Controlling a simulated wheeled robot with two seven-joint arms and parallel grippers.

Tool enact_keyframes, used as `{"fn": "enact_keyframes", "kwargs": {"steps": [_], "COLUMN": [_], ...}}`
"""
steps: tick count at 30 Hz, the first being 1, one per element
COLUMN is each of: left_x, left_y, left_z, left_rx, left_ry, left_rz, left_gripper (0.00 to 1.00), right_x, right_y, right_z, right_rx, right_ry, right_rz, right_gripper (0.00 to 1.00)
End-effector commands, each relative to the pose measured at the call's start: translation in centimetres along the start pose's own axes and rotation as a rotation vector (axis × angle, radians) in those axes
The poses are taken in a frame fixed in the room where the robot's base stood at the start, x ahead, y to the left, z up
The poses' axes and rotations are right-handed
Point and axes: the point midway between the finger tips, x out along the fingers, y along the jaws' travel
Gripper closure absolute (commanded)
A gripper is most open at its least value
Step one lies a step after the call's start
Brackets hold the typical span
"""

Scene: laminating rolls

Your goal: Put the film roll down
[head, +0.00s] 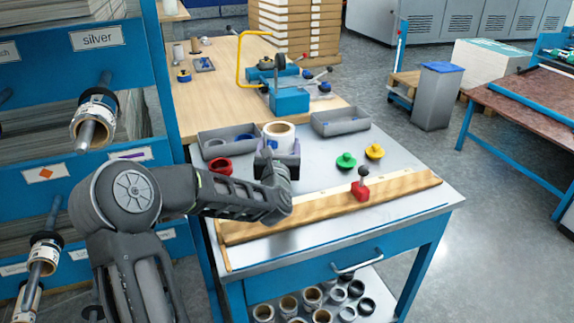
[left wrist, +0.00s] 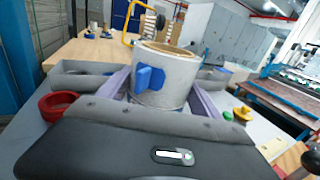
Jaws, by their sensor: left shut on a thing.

+===+

» DIRECTION:
Repeat only the lines from the one with "Scene: laminating rolls" through the end of the data, both included and exactly as written. Pictures stay out of the copy.

» WRITTEN ANSWER:
Scene: laminating rolls

Your goal: Put the film roll down
[head, +0.00s] 
[left wrist, +0.00s] 
Jaws, by their sensor: left shut on a thing.

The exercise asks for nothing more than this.